While it’s important for consumers to understand what is happening to their data, it’s clearly of national importance that our governments and policymakers know the implications of failing to take a planned approach to the ownership of public data assets. The Public Administration Select Committee has already concluded that the inclusion of the PAF in the Royal Mail sell-off was a mistake. That particular horse has bolted and the stable door cannot be shut, but there are indications that the current government is ready to take a more considered approach.

At the ODI Summit in November, Minister Matt Hancock announced that the Cabinet Office would be modernising its data infrastructure as a matter of priority. Nigel Shadbolt was given a new role as data advisor to government and the ODI was asked to help the Cabinet Office connect with businesses, start-ups and innovators in the UK’s data economy. Highlighting its continued importance, members of the summit audience addressed questions to the Minister specifically relating to PAF and its impact on civil society and businesses.

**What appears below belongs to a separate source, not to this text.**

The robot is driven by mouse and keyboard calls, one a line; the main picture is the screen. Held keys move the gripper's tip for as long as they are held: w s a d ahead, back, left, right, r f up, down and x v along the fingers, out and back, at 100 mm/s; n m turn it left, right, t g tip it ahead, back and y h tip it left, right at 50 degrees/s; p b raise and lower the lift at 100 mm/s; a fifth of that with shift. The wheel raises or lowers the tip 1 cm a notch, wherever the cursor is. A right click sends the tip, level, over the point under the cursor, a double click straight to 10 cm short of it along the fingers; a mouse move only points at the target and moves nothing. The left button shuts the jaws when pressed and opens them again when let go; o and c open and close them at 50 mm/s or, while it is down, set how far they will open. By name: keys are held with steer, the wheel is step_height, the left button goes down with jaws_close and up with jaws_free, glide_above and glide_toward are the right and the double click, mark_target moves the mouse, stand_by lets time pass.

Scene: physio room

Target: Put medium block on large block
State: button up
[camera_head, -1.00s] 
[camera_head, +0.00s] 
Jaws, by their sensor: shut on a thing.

On 25 November, in the Autumn Spending Review, the Chancellor George Osborne put significant emphasis on both the digital economy and on infrastructure. The ODI responded with renewed calls on Ministers to strengthen data infrastructure. It’s clear that the benefits of open data (on which the ODI has also focused in 2015) — their contribution to the economy, their business potential and their enormous societal and cultural value (to name just three) — will be enhanced by orders of magnitude if we have a solid data infrastructure.

As Gavin Starks said in his evidence to the UK Parliament’s Science and Technology Committee and Gavin and Hetan Shah of the Royal Statistical Society said in a letter to the UK’s National Infrastructure Commission “the cities, countries and even continents that build the most robust and open data infrastructure will have an enormous advantage in the 21st Century economy”.

We’ll be spending more time in 2016 making this case to citizens, businesses, civil society and governments across the world.